- **Material provided**:
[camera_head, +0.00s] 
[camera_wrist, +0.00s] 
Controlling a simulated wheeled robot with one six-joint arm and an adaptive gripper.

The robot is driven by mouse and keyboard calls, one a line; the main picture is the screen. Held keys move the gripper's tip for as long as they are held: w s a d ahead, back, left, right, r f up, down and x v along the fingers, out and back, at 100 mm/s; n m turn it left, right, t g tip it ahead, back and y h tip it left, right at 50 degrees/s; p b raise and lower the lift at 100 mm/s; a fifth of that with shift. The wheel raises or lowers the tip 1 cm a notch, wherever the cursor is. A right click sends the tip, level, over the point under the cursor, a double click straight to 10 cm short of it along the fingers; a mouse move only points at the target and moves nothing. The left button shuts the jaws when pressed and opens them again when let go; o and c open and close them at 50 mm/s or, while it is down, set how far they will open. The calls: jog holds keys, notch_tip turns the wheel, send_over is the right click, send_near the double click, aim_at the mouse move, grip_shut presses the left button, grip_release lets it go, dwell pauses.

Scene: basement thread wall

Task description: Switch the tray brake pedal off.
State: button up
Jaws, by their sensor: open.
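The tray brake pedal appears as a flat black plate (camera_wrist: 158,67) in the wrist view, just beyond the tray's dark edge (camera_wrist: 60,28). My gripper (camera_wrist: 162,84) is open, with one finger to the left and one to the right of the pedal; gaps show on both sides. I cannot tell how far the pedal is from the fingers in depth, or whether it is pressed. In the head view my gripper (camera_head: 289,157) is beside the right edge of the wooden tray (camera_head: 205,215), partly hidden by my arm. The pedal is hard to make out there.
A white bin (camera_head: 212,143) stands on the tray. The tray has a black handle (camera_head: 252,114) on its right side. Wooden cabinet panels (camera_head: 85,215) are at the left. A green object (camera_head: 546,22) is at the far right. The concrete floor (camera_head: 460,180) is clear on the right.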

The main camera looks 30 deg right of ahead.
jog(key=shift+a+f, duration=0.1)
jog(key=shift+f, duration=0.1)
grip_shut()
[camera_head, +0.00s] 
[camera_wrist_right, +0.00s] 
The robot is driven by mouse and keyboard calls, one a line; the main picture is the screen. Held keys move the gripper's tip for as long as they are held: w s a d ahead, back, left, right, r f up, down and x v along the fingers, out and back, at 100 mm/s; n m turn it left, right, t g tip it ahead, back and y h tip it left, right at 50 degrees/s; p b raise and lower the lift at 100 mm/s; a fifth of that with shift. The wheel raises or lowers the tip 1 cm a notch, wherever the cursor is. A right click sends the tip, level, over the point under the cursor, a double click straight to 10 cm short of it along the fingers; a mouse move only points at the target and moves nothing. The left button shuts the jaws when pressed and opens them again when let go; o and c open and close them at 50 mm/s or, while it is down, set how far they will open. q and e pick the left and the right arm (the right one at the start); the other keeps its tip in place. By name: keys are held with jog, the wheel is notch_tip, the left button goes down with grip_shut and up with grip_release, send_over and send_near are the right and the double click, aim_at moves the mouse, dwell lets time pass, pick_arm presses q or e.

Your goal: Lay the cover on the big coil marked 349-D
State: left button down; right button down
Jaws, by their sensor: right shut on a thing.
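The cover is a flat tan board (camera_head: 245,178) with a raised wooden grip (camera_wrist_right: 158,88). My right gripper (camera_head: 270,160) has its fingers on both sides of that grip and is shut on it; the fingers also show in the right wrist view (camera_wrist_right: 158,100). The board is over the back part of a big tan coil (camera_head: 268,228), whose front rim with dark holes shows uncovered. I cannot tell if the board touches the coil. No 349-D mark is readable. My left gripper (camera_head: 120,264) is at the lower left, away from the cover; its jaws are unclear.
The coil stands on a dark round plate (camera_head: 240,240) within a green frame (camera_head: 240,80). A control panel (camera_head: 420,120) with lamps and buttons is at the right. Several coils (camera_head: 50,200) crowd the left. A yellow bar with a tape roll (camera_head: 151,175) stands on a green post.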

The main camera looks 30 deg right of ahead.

- **Exercise objective**: Repeat exactly the lines starting at the line with "Your goal: Lay" and ending with the final line of the entries. Include nothing else.

- **Response to the task**:
Your goal: Lay the cover on the big coil marked 349-D
State: left button down; right button down
Jaws, by their sensor: right shut on a thing.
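The cover is a flat tan board (camera_head: 245,178) with a raised wooden grip (camera_wrist_right: 158,88). My right gripper (camera_head: 270,160) has its fingers on both sides of that grip and is shut on it; the fingers also show in the right wrist view (camera_wrist_right: 158,100). The board is over the back part of a big tan coil (camera_head: 268,228), whose front rim with dark holes shows uncovered. I cannot tell if the board touches the coil. No 349-D mark is readable. My left gripper (camera_head: 120,264) is at the lower left, away from the cover; its jaws are unclear.
The coil stands on a dark round plate (camera_head: 240,240) within a green frame (camera_head: 240,80). A control panel (camera_head: 420,120) with lamps and buttons is at the right. Several coils (camera_head: 50,200) crowd the left. A yellow bar with a tape roll (camera_head: 151,175) stands on a green post.

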The main camera looks 30 deg right of ahead.

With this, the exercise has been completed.